Oh, Baby, Baby! (And Home Prices)
(Wait a second if this doesn't interest you! If eminent domain interests you, read on because you can't separate the two issues. No growth ordinances that stomp on private property rights are in the same ballpark as eminent domain.)
Babies are the forgotten, all-powerful driver of growth says Mick Pattinson in the column below, which I've lifted pretty much verbatin from San Diego's North County Times, a paper that circulates in an area full of no-growth hotheads. Mick is president of homebuilder Barratt American, and a fierce opponent of regulators, attorneys and others who are driving up the costs of the family home.
From DC to the state capitals to cities and towns across America the story is the same: The "I've got mine, I don't care about you" set is taking land out of production and imposing labyrinthine regulations over what land remains. In California, it's not unusual for regulatory costs to add $100,000 or more to the price of an average home -- and that doesn't include the increases in land prices caused by declaring land open space instead of living space.
In the beginning, there was fear. Before "Growth Management," before "Smart Growth," even before NIMBYs, San Diegans were afraid of foreign invasion.
Not from Mexico. But from New Jersey and Minnesota and Oklahoma.
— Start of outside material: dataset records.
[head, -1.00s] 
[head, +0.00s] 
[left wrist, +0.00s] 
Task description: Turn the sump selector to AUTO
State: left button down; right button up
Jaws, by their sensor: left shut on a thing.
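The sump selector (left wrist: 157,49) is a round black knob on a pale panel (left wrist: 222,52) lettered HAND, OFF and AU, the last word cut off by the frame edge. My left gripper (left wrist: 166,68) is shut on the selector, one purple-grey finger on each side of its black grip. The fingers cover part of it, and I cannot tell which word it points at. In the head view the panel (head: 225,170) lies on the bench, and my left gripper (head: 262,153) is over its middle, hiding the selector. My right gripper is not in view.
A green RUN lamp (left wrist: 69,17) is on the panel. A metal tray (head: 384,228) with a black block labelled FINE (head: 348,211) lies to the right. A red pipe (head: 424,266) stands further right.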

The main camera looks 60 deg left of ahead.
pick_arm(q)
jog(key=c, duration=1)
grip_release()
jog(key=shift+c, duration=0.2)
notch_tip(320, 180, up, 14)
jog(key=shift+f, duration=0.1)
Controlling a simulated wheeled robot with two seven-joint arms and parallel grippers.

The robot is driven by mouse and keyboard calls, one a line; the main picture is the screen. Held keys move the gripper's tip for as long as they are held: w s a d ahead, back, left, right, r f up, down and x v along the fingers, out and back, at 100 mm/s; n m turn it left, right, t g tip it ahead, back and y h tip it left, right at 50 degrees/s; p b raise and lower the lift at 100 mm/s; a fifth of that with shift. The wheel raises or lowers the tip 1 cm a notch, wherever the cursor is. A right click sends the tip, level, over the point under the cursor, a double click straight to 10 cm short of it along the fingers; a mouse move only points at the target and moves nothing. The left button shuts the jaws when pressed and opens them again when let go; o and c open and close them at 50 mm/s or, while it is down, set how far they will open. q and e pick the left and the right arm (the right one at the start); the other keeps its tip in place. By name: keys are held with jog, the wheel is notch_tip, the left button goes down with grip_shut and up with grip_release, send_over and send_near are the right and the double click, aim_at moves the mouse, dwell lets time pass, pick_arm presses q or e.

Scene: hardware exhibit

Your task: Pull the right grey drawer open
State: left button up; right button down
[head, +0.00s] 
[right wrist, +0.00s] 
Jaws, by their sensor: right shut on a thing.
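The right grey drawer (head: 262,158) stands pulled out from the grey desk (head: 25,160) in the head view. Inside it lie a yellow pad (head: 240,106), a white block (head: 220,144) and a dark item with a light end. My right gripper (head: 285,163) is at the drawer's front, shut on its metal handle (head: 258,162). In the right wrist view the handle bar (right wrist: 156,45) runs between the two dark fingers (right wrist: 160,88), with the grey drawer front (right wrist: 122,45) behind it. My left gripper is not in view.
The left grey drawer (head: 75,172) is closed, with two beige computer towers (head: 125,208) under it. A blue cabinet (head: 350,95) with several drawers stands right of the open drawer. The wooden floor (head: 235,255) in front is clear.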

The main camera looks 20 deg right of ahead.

All of whom, it was believed, were on their way, locustlike, to destroy our quality of life.
So 30 years ago, local governments started creating a series of anti-growth policies designed to discourage people from other states from moving here. You no doubt have heard the mantra: "If we build this road, that will just encourage growth." Or, "if we build this park, that will just encourage new homes."
That is why hundreds of miles of urgently needed highways were removed from the San Diego general plan. And why our infrastructure today is so meager.
Here is the truth: More than 95 percent of the new growth in San Diego today is from people who live here having babies. The rest is foreign immigration. Newborns have been the dominant factor in the growth of San Diego for at least a decade.
It is time to stop blaming the snowbirds.
Despite census figures that show San Diego grew by 1 percent last year, the truth is our region is shrinking. More than 40,000 people left San Diego County last year, and the year before and the year before that. But because their places are taken by newcomers from the maternity ward, most never notice, and fewer still say anything about the mass exodus of San Diego residents to more hospitable climes.
It suits the NIMBYs to maintain the fiction that all the growth and traffic is from out-of-towners who move here after a bitter winter. That is because our obligation to them is zero, while what we owe our children who are born here is something else altogether.
It is a lot more palatable to impose $100,000 in fees on new home buyers if we convince ourselves we are taxing people from somewhere other than here. Not our children. True or not?
The great stream of people leaving San Diego is, of course, all about housing. And how government-created shortages distorted the housing market to the point where fewer than 10 percent of the people who live here can afford a median-priced home.
The pages of the North County Times are filled with earnest opinion pieces about the need for the latest trendy anti-housing policy, all because they are going to save San Diego for the children.
But we now know it is all a lie: The children are leaving. The policies that were supposed to help them live here turned out to be nothing more than a one-way ticket to Oklahoma.
It's a simple lesson: Selfishness, no matter how it manifests, may feel good to a selfish individual, but it's a terrible motivator for public policy.